After taking time to create a new series of sound sculptures, release a Helado Negro EP, score one film and begin work on another (based around his animation), Helado Negro recently holed up in a cabin in the Connecticut woods to record the follow-up to Awe Owe. Canta Lechuza is the latest incarnation of Helado Negro and its sound may come as a surprise. Gone is the big collaborative group jam of previous work and in its place is Helado-Negro-as-intimate-solo-project. Canta Lechuza feels like the place it was recorded—its vocals and beats and synth lines coming together to craft a warm, buoyant, comforting electronic dance sound, an effortless, personal thing anchored by Helado Negro's warm, earthy, conversational voice. Based around field recordings and live instrumentation fed through computer processing, Canta Lechuza is a thoroughly modern affair, a thing drenched in texture and mood. The album has the feeling of hibernation, of satisfying days spent keeping warm next to the fire, of hot tea and technology as constant companions. It's the kind of record that feels good to hear alone, but throw it on at your next danceparty and you will have no complaints. This is the world of Helado Negro. Keep an eye on him. He'll always have a surprise for you…
Luz Elena Mendoza
Luz Elena Mendoza
With Y LA BAMBA, Luz Elena Mendoza draws from both her strict Catholic upbringing as an only daughter of a Mexican immigrant and a debilitating illness that led her to fall away from her faith, to create what LA Weekly calls "Devendra Banhart-influenced art-folk with hazy femme vocals and traditional Mexican sounds."

Mendoza's father immigrated to the Bay Area from the Michoacan region of Mexico after meeting her mother who had received her US citizenship as a teenager. Her father got a job at a southern Oregon sawmill and Luzelena would spend her childhood summers on a farm in California's San Joaquin Valley among peach, almond, and fig orchards. It was in these strong Mexican communities that she would soak up the melodies and the stories that were being told while, as she remembers it, "the men with tassel hats" strummed their guitars and sang their traditional folk songs in three part harmonies. "I remember singing along, mimicking my father's voice and dancing like a little wild child," she recalls. For Mendoza, this music was the only way she could relate to her father, and was a bright spot in a rough childhood.

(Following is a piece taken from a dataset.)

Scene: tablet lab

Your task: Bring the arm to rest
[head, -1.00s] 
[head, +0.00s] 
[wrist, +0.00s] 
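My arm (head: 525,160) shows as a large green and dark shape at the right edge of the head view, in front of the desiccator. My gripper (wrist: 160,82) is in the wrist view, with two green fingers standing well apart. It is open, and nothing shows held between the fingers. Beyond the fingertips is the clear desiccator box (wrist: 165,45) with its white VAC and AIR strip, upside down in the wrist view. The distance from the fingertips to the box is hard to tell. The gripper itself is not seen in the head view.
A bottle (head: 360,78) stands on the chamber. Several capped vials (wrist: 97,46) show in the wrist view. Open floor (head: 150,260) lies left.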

In 2003, Mendoza traveled to New Zealand and India, in a quest for a deeper understanding of her spiritual growth as an active Christian, hungry for the tools to create a shift on this planet. During her trip to India, she contracted amoebic dysentery and giardia, causing her to suffer from insomnia, lose 60 pounds and fear her loss of sanity. "It shook me in ways I was not expecting, leading me to struggle with my prayer life and search for a healthy relationship with God, the universe, and with myself," says Mendoza of her condition (which was only complicated with a misdiagnosis). "I gave up on Christianity and what religion was starting to mean to me due to a natural awareness that was knocking on my door."

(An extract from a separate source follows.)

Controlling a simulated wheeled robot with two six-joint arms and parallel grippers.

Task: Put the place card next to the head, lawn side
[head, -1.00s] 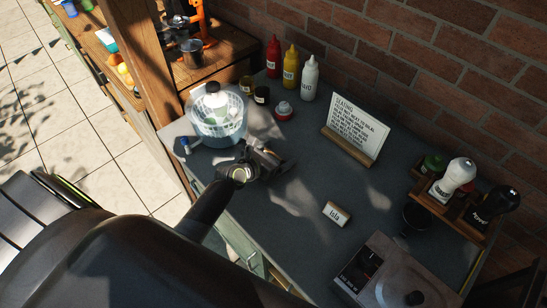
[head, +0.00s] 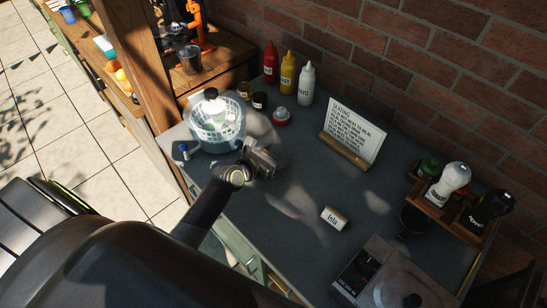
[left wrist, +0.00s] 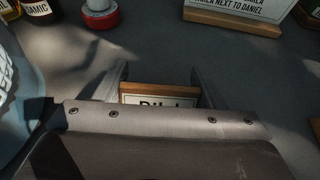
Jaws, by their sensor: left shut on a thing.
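My left gripper (head: 266,160) is over the dark tabletop (head: 290,205), just right of the salad spinner. In the left wrist view it is shut on a wood-edged place card (left wrist: 158,98), one finger at each end. The card's lettering is partly covered and seems to read "Bilal"; in the head view the card is hidden. Another place card, marked "Isla" (head: 334,218), lies on the table to the right. A white seating sign (head: 354,130) stands in a wooden base near the wall. My right gripper is not in view.
A salad spinner (head: 217,122) stands left of my gripper. Sauce bottles (head: 288,73), small jars and a red-and-white item (head: 281,117) stand behind. A wooden caddy (head: 447,208), a dark cup (head: 413,220) and a scale-like device (head: 385,275) are at the right. The table's middle is clear.

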Upon her return to the US, she took in a white six-toed cat to keep her company as she fought to regain her physical, emotional and spiritual health. She christened her new feline companion La Bamba, a name that she incorporated into a moniker for her home recordings and performances at open mic nights in her new home, Portland. Bassist and vocalist Ben Meyercord caught some of Mendoza's open mic performances and the two quickly found a musical connection. In a whirlwind week that she said happened magically, Mendoza recruited Mike Kitson on drums and David Kyle on guitar. Luzelena played in an Ashland band with Kitson when she wanted a more quiet alternative to her early punk roots and Kyle was a musician she met online that shared her spiritual and eccentric philosophies. Intuition told her that she was going to meet the final piece in her musical puzzle and, sure enough, she stumbled upon accordion player Eric Schrepel playing the squeezebox at a puppet show.

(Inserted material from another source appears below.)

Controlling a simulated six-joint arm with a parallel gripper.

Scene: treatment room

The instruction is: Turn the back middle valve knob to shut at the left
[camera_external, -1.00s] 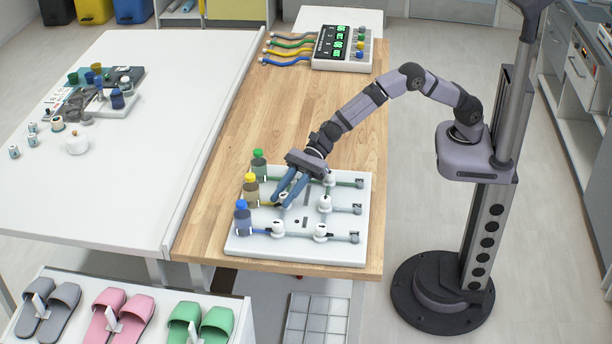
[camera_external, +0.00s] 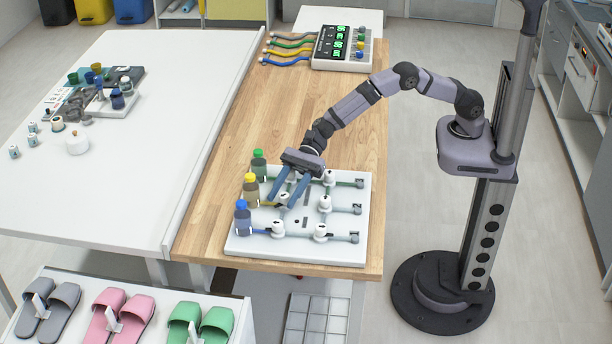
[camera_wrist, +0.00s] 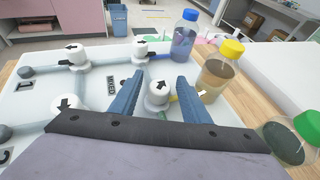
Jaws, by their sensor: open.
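The white valve board (camera_external: 345,248) lies on the wooden bench and carries several white knobs with black arrows. The middle-row knob nearest the yellow-capped bottle (camera_wrist: 158,94) stands between the fingers of my gripper (camera_wrist: 160,80) in the wrist view. Its arrow points up and slightly right there. My gripper (camera_external: 282,203) is open, with one finger on each side of this knob; I cannot tell whether either finger touches it. In the external view the fingers partly hide the knob.
Blue-capped (camera_external: 242,216), yellow-capped (camera_external: 251,190) and green-capped (camera_external: 259,163) bottles stand along the board's left edge, close to my fingers. Other knobs (camera_wrist: 140,47) (camera_wrist: 66,104) are nearby. A display box (camera_external: 342,50) with coloured hoses sits at the bench's far end. The bench between is clear.

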With a raw songbook of home recordings under her belt and a new group of musicians to help Mendoza with her musical vision, Y LA BAMBA began to captivate audiences in Portland and tour stops around the US. Eventually, the quintet would attract the attention of The Decemberists guitarist Chris Funk, who offered his production skills for the band's first studio recording. Funk worked tirelessly to capture Y LA BAMBA's rustic tones, songs inspired by the traditional tunes of Mendoza's childhood, and her signature vocals that resemble the sounds spilling out of a 1930's Victrola. Dubbing the confidently stunning body of songs Lupon (after a nickname that Mendoza's father despised), Y LA BAMBA has emerged from the studio, ready to wow listeners everywhere. Lupon will be available during the fall of 2010 on Tender Loving Empire.
Anis Mojgani
Anis Mojgani
Anis Mojgani is a two time National Poetry Slam Champion, winner of the International World Cup Poetry Slam, and multiple-time TEDx Speaker. He has been awarded residencies from the Vermont Studio Center, AIR Serenbe, and the Oregon Literary Arts Writers-In-The-Schools program. Anis has performed at numerous universities, festivals, and venues around the globe and has performed for audiences as varied as the House of Blues and the United Nations. His work has appeared on HBO, NPR, and in the pages of such journals as Rattle, Forklift Ohio, Paper Darts, and Thrush. He is also one heck of a nice guy.